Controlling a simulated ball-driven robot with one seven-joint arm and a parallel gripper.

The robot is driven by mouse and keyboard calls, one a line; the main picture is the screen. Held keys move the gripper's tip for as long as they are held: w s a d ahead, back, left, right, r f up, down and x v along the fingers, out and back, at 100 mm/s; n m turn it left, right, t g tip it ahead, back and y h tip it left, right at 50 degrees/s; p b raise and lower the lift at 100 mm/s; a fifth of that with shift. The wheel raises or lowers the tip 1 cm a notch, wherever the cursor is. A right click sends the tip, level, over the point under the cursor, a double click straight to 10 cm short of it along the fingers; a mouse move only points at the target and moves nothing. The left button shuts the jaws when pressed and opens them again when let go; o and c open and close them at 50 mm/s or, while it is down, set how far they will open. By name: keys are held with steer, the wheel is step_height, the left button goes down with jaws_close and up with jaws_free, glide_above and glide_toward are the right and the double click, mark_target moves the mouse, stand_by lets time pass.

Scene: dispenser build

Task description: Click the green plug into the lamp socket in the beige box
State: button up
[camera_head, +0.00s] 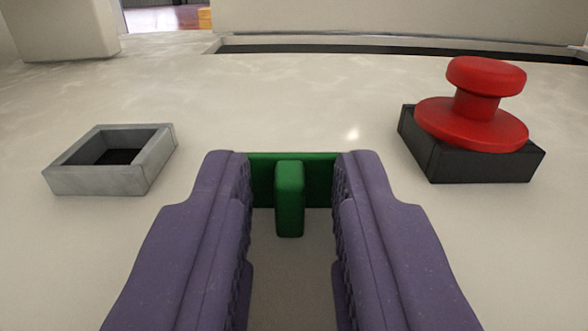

· · ·

WHAT IS BEING ASKED: From the line holding "Task description: Click" to the last line of the listing, please output each line exactly as it stands. Pictures stay out of the copy.

FULL OUTPUT:
Task description: Click the green plug into the lamp socket in the beige box
State: button up
[camera_head, +0.00s] 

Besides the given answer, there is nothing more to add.